The other night I had the opportunity to see one of my favorite movies, American Graffiti, in theaters. (For a brief description see the earlier post ‘See These Movies.’) It was amazing! Most of my favorite movies are older movies and many of them I regret not having the opportunity to experience them in theaters when they first came out. Thanks to the American Film Institute I was able to remedy that for one of the films on my small list of films I most wished to see in theater.
American Graffiti had been on that list because of the completeness of the nostalgic atmosphere created by the film. It is easy to become lost in the era when watching the movie, and I always felt it would be even more complete if seen in a dark theater with a large screen and engulfing sound where everything and the only thing you experience for those two hours is that film.
I was right! Those familiar with the movie know the impact and greatness of the almost none stop soundtrack. Also, the sounds of all the cars were amazing and exciting. One of my favorite elements of the film is filming of the street and cruising at night (the movie take place almost entirely at night). The shining cars, street lights, neon lights, headlights and reflections all clash and blend beautifully in the dark of night when the streets were most full of life. And all this is even more beautiful and spectacular on the big screen, in the dark room.

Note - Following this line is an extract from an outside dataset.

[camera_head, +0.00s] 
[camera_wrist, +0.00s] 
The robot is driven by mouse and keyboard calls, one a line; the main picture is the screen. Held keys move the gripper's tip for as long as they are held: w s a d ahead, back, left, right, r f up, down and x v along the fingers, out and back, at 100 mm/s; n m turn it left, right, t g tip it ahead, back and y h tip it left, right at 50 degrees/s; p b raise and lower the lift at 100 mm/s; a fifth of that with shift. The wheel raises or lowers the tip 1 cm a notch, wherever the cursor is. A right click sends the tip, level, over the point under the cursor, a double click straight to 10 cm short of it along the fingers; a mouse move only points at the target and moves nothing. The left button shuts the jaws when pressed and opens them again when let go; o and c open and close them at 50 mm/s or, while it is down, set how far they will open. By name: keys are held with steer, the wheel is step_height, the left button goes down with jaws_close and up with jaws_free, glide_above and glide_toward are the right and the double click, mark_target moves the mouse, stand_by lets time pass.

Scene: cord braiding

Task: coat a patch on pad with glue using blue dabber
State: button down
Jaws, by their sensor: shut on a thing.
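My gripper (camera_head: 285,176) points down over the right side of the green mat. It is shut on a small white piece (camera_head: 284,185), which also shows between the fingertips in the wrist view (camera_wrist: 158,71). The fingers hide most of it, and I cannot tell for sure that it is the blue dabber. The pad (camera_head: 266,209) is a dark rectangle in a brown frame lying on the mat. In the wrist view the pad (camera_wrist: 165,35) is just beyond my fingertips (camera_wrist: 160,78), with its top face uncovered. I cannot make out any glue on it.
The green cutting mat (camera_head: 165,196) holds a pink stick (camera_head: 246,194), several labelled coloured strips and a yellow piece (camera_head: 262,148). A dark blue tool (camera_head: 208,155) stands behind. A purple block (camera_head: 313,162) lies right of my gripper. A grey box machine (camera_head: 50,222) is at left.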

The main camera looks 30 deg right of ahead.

Something I was curious about before seeing the movie that night was how being so familiar with the film would affect the experience of seeing it in a theater. Fortunately, knowing the lines before they were spoken only added to the anticipation, excitement and enjoyment of the film. It was also great to see the film with the crowd that showed up. They were all movie fans and particularly of American Graffiti. American Graffiti is the kind of movie that gets better the more you see it and it was clear most of the audience was well acquainted with it and were enjoying it deeply.